The override table makes this simple. The engineering team enables the flag for a single trusted pilot tenant first. After one week of clean operation, a list of ten tenants gets the override. After a month, the global default flips to enabled, overrides are cleaned up, and the old code path is deleted.

This rollout pattern does not require any external service, no LaunchDarkly subscription, no Unleash instance. It runs inside the same PostgreSQL database the rest of the system uses.

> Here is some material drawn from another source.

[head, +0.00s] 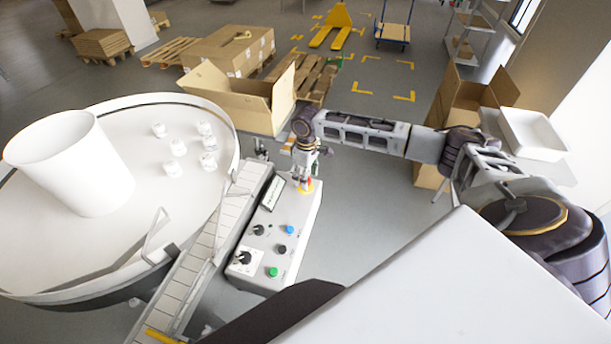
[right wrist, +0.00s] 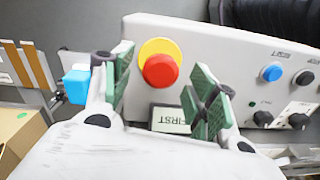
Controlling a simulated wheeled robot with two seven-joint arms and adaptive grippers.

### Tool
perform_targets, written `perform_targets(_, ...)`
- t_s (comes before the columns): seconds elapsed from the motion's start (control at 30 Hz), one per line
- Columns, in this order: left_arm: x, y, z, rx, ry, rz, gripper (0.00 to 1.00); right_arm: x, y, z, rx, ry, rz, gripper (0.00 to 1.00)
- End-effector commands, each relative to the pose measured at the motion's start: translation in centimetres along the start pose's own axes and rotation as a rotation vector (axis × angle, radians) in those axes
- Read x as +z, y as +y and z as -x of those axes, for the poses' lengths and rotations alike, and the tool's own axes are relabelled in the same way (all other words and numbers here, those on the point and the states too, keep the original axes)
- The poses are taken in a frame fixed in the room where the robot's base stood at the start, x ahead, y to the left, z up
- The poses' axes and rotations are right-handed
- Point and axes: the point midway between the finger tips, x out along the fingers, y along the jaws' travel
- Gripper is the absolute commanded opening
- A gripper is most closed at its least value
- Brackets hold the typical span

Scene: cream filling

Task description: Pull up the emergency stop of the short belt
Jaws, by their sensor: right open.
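The emergency stop is a red mushroom button (right wrist: 160,71) on a yellow base, at the far end of the grey control box (head: 263,250) beside the short belt (head: 210,245). In the head view the red button (head: 308,184) shows just below my right gripper (head: 305,170). In the right wrist view my right gripper (right wrist: 163,88) is open, with green-padded fingers on either side of the button. Whether the pads touch it cannot be told. My left gripper is not in view.
The box also carries a label screen (right wrist: 172,118), a blue button (head: 290,230), a green button (head: 272,271) and black knobs. A round white table (head: 110,240) with a white bin and several small jars stands left. An open carton (head: 235,103) stands behind.

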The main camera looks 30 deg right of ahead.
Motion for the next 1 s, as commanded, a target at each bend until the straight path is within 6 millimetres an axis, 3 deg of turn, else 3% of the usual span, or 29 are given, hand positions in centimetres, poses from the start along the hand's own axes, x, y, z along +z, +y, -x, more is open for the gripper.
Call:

Flag lifecycle and preventing flag debt

The most common failure mode with feature flags is not creating them, it is never cleaning them up. After six months of production operation, you accumulate fifty flags. Twenty of them are fully rolled out but still in the codebase. Ten more are for features that were abandoned. The remaining twenty are genuinely active.

Two rules prevent this from becoming unmanageable:

First, name flags for the feature lifecycle, not the feature itself. new_checkout_flow is worse than checkout_v2. The version number signals that at some point, v2 becomes the default and the flag gets deleted. enable_split_billing_beta signals that at some point, beta ends.

Second, add a scheduled_removal_date column to feature_flags. At the start of every sprint, run a query against flags whose removal date has passed. Each one is a cleanup ticket. Teams that skip this step end up with flag debt that causes genuine bugs when old flags interact unexpectedly with new ones.

Key lessons from production

At RTYLR, the shift to database-backed flags changed how the team ships across Lebanon and Gulf deployments. Three things stood out:

First, rollbacks that previously required a redeployment now happen in under a minute by flipping a flag. Incidents that caused 20-minute outages now close in two minutes.

Second, feature flags forced the team to write two separate code paths, which ironically improved test coverage. Both paths get tested independently.

Third, the flag resolver's cache TTL is a tunable knob. During normal operation, 30 seconds is fine. During an active incident, the TTL is dropped to zero so operators can iterate on flag state without waiting.